» **WHAT THIS TASK INVOLVES**:
Write out, exactly as they appear, only the lines running from the line with "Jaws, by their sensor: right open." to the final line of the listing; include both.
MATERIAL PROVIDED start
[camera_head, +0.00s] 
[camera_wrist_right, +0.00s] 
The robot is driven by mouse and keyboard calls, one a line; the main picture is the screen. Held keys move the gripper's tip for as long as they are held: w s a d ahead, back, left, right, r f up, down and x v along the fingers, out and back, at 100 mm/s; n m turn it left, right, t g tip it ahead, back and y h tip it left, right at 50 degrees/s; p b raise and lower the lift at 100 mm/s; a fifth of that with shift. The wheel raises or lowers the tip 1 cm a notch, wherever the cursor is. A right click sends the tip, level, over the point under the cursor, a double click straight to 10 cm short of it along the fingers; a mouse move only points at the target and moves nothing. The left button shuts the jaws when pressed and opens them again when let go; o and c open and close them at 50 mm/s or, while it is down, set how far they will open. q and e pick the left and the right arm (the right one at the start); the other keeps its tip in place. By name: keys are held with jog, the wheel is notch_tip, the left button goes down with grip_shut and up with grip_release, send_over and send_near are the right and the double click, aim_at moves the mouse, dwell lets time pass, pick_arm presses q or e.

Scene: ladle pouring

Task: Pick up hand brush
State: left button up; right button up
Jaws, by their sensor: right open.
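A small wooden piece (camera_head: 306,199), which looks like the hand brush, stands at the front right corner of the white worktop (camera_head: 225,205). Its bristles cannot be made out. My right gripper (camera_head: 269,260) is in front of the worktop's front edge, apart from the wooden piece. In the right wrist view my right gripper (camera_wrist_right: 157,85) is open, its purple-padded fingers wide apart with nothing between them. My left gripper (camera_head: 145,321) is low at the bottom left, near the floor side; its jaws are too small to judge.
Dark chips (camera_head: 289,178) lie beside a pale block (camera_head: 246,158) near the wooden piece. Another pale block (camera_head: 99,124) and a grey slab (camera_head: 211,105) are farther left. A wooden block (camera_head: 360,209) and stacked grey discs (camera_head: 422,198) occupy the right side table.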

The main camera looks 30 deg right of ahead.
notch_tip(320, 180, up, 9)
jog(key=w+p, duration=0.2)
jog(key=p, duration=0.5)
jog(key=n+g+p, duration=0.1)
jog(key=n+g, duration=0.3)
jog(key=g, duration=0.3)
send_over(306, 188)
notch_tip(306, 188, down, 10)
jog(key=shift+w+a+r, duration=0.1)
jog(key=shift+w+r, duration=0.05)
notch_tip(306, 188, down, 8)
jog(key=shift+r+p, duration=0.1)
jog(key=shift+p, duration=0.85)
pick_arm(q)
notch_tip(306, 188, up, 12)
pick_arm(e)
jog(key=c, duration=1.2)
MATERIAL PROVIDED end
» **TASK SOLUTION**:
Jaws, by their sensor: right open.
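A small wooden piece (camera_head: 306,199), which looks like the hand brush, stands at the front right corner of the white worktop (camera_head: 225,205). Its bristles cannot be made out. My right gripper (camera_head: 269,260) is in front of the worktop's front edge, apart from the wooden piece. In the right wrist view my right gripper (camera_wrist_right: 157,85) is open, its purple-padded fingers wide apart with nothing between them. My left gripper (camera_head: 145,321) is low at the bottom left, near the floor side; its jaws are too small to judge.
Dark chips (camera_head: 289,178) lie beside a pale block (camera_head: 246,158) near the wooden piece. Another pale block (camera_head: 99,124) and a grey slab (camera_head: 211,105) are farther left. A wooden block (camera_head: 360,209) and stacked grey discs (camera_head: 422,198) occupy the right side table.

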The main camera looks 30 deg right of ahead.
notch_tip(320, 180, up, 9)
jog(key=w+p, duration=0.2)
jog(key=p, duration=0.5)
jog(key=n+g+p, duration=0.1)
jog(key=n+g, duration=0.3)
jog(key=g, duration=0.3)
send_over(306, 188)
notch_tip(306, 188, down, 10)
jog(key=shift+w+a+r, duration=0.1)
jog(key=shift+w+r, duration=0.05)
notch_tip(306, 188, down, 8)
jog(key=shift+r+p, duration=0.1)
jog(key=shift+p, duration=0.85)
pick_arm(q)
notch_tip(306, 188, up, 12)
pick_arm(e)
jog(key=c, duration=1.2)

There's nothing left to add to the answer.